During the study, data collected from 1986 to 2015 from wells were compiled to gain a better understanding of the radon levels in groundwater across the state.

The USGS analyzed well water sample results according to the geologic formations, also known as geologic units, they came from. Based on the Pennsylvania Geological Survey’s classifications, there are a total of 188 recognized geologic units across the state, such as the Allegheny, Brunswick and Catskill Formations.

However, due to limited data availability, only 16 of these geologic units were included in this study. The studied area accounts for about 31 percent of Pennsylvania’s total land area, which researchers noted creates some large data gaps across the state.

Five of the geologic units included in the study consist largely of shale and sandstone formations in the northern and western parts of the state. The other 11 geologic units are in southeastern Pennsylvania and consist of highly variable igneous, metamorphic and sedimentary rocks. The Peters Creek Schist, a geologic unit in southern York, Lancaster, and Chester counties, was found to have the highest potential radon exposure from both groundwater and indoor air.
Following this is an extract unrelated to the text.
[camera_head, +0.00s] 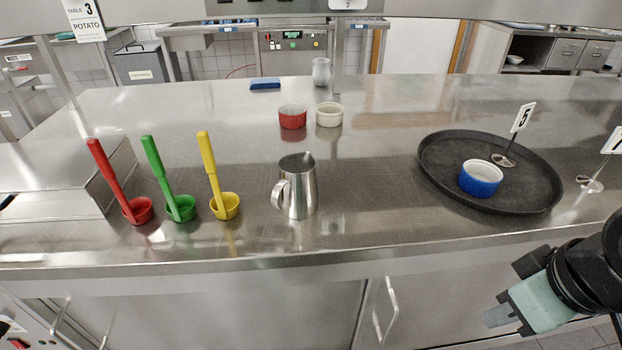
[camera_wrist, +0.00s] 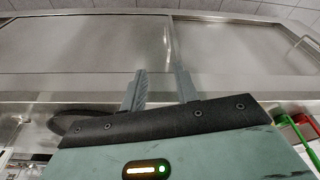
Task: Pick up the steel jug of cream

This area also had the highest percentage of private well users, which puts this population at greater potential of exposure to radon from groundwater and indoor air.

“This research is not intended to predict radon levels for individual wells; its purpose is to promote awareness regarding potential radon exposure in Pennsylvania and to point out data gaps that exist throughout the state,” said USGS scientist Eliza Gross, who led the study.  “The study results and associated potential radon exposure maps provide water-resource managers and health officials with useful data as they consider management actions in areas where radon levels in groundwater and indoor air have been notably high and where people rely on private wells as a water source.”

Even though only small sections of the state were analyzed for radon levels in groundwater, Gross still feels the findings are important for Pennsylvanians with private wells.

“Radon levels can vary widely, even within the same geologic unit,” Gross said. “Because of that, the only way a homeowner can know if his or her water or indoor air has high levels of radon is to get them tested, and then treat their homes if necessary.”

The study, "Evaluation of Radon Occurrence in Groundwater from 16 Geologic Units in Pennsylvania, 1986–2015, with Application to Potential Radon Exposure from Groundwater and Indoor Air," is online at

For more information about radon in Pennsylvania, visit the PADEP Radon Division Website at or call the PADEP Radon Hotline at 1-800-237-2366 or the PADEP Radon Division at 717-783-3594.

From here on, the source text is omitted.